Sutileza em meio à dor
As imagens do documentário conseguem ser delicadas mesmo quando mostram as condições precárias dos terrenos baldios nos quais os sem-teto montam suas barracas, ou ainda quando focalizam as lágrimas de ribeirinhos ante uma faraônica obra que matará seus rios. Desde os confins das terras demarcadas (onde curumins são ensinados que só sairão mortos de suas aldeias) até as lideranças LGBT também ameaçadas, é pungente a necessidade de ampliar o debate sobre o que são direitos humanos.
O Brasil é líder em mortes de homossexuais. Segundo pesquisa do grupo Gay da Bahia, foram 326 casos de assassinatos em 2014. Os guarani-kaiowás tem a maior taxa de suicídio do mundo. Ainda assim, quando os documentaristas entram no plenário, boa parte dos responsáveis pelo Poder Judiciário parece não fazer ideia do que são, de fato, direitos humanos. “Você vê em alguns deles o discurso extremista e absurdo de que são contra os direitos humanos, mesmo que isso não seja, na prática, possível”, ressalta Roger Pires.

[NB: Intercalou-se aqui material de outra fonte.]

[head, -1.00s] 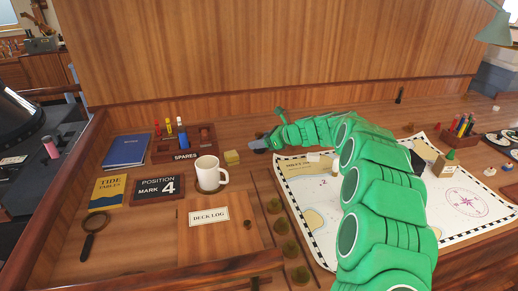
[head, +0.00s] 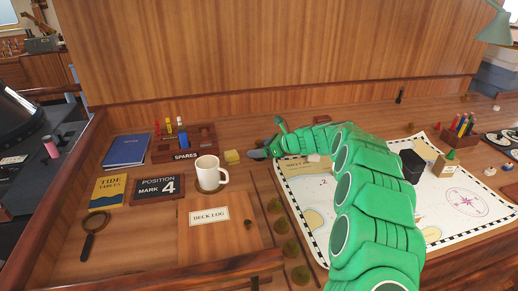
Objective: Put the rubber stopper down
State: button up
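My green arm reaches over the chart from the lower right. My gripper (head: 258,154) is low over the desk, to the right of the yellow block and the white mug. Its grey tip is small and seen from the side, so I cannot tell whether it is open or shut. I cannot make out a rubber stopper in it. A small dark knob-like piece (head: 248,223) sits on the deck log board; I cannot tell whether it is a stopper. Several round dark olive pieces (head: 282,226) sit in a row in the narrow rack left of the chart.
The white mug (head: 208,172), yellow block (head: 232,157) and spares rack (head: 184,145) stand left of my gripper. The chart (head: 464,203) lies under my arm, with a black box (head: 411,166) on it. Bare desk lies behind my gripper.

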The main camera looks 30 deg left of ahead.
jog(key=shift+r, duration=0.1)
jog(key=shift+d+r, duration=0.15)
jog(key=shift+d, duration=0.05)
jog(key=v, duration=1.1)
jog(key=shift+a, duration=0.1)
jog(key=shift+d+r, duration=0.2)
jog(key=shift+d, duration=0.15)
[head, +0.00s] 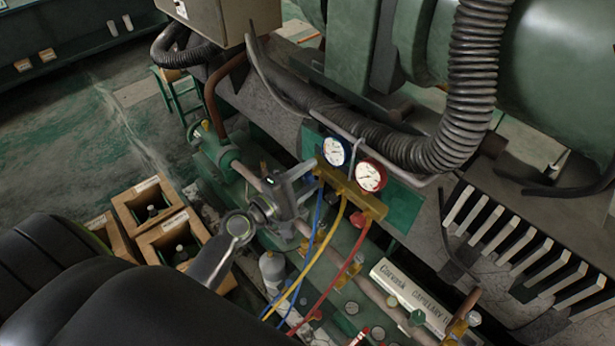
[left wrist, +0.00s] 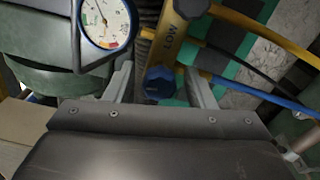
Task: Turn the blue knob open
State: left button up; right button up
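The blue knob (left wrist: 160,82) shows in the left wrist view at the end of the yellow manifold (left wrist: 172,40), by the word LOW. My left gripper (left wrist: 160,88) is open, with one finger on each side of the knob. Gaps show between the fingers and the knob, so they do not appear to touch it. In the head view my left gripper (head: 306,186) is at the left end of the manifold (head: 350,193), and it hides the blue knob there. My right gripper is not in view.
A blue-rimmed gauge (head: 336,151) and a red gauge (head: 371,176) stand on the manifold. A thick black corrugated hose (head: 468,90) runs behind. Wooden boxes (head: 148,204) stand at the left.

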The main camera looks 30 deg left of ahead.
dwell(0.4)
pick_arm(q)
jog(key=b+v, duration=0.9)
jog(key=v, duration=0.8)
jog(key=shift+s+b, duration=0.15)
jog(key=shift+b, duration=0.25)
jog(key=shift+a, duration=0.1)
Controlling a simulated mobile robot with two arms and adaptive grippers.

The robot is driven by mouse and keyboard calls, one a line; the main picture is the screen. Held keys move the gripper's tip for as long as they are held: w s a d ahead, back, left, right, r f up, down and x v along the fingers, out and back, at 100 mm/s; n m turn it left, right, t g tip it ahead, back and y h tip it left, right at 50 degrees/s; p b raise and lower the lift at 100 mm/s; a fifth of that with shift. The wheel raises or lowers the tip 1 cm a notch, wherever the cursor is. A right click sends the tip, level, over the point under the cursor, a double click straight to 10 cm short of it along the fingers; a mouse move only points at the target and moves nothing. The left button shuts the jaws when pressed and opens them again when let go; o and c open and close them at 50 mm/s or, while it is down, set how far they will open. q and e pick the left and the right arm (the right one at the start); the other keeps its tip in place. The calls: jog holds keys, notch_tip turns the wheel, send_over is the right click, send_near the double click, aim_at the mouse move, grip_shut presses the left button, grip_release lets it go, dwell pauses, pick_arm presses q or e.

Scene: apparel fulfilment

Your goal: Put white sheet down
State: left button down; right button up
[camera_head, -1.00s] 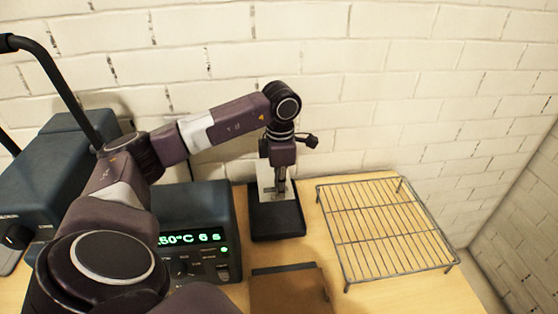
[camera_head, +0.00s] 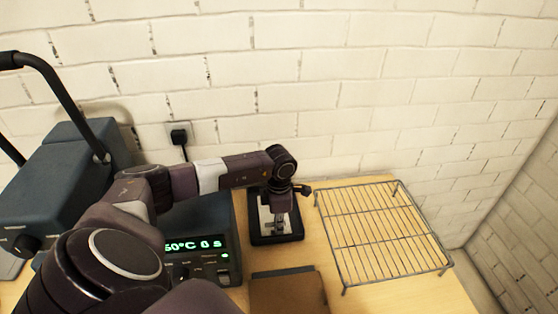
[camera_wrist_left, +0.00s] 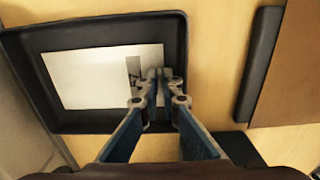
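The white sheet (camera_wrist_left: 90,80) is over the shallow black tray (camera_wrist_left: 100,125) in the left wrist view. It looks flat, inside the tray's rim; whether its whole underside touches the tray floor I cannot tell. In the head view the sheet (camera_head: 265,222) shows partly behind my gripper, and the tray (camera_head: 277,240) sits on the table. My left gripper (camera_wrist_left: 161,76) points down at the sheet's right edge with its fingertips close together, seemingly still on that edge. In the head view the left gripper (camera_head: 281,224) is low over the tray. My right gripper is out of view.
A wire rack (camera_head: 382,235) stands right of the tray. A brown board with a dark edge (camera_head: 288,292) lies in front of it. A control box with a green display (camera_head: 196,246) and a dark press (camera_head: 65,170) are left. A brick wall (camera_head: 330,90) is behind.

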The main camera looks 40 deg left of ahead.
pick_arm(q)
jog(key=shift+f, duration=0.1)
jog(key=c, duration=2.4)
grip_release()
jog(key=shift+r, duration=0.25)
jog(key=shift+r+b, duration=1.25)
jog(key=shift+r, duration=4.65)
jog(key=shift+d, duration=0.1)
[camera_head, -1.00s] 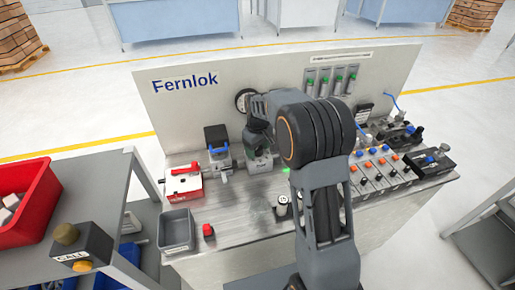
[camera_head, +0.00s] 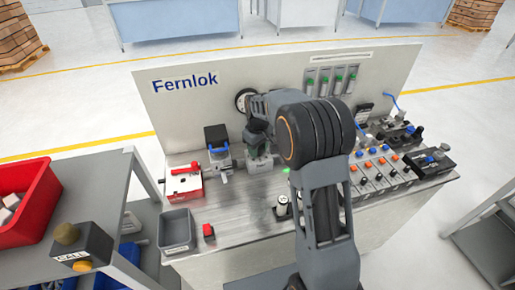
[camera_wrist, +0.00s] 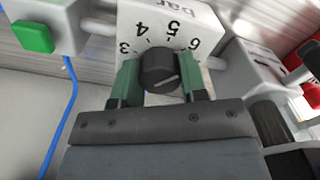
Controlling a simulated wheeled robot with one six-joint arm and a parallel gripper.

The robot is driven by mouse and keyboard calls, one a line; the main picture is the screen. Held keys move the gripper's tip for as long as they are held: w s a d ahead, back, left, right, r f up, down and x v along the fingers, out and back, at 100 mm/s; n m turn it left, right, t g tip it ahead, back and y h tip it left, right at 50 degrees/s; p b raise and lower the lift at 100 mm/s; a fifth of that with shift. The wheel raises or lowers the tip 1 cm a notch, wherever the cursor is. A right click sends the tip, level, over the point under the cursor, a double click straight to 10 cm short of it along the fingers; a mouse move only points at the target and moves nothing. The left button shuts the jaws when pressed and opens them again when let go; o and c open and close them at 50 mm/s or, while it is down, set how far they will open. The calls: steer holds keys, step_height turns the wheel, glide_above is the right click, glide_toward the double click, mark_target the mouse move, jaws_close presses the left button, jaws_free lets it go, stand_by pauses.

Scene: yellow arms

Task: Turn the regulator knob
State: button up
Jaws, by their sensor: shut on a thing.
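The regulator knob (camera_wrist: 160,68) is black and round with a pale pointer line on its face. It sits in front of a white block (camera_wrist: 188,20) marked with a numbered scale and the word "bar". My gripper (camera_wrist: 161,82) has its green fingers on either side of the knob and is shut on it. In the head view my gripper (camera_head: 257,135) is above the grey-white regulator body (camera_head: 261,163) at the back of the bench. The knob is hidden there by my gripper and arm.
In the wrist view, a green button (camera_wrist: 33,37) and a blue hose (camera_wrist: 68,95) lie left. In the head view, a red-and-white unit (camera_head: 182,183), blue-levered unit (camera_head: 218,150) and grey bin (camera_head: 177,230) stand left. Valves (camera_head: 385,170) stand right.

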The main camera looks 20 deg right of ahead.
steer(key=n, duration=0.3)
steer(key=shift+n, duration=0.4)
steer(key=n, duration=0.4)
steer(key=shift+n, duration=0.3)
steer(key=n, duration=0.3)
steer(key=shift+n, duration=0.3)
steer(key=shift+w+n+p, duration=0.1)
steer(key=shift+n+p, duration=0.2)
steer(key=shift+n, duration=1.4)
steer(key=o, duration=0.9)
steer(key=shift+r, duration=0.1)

A fim de levar a temática cada vez mais além, “Defensorxs” é um filme gratuito. Já foi exibido mais de 40 vezes publicamente, por interesse de pessoas que ouviram falar do filme. “É muito bacana a montagem de uma exibição, que pode seguir com um debate e virar um momento de compartilhamento”, explica Pires. Ele também diz que o conteúdo será negociado para ser exibido em canais de televisão, com o propósito de alcançar grupos não necessariamente ligados aos direitos humanos. “De repente, alguém vai ver na TV e absorver esse conhecimento”, acredita.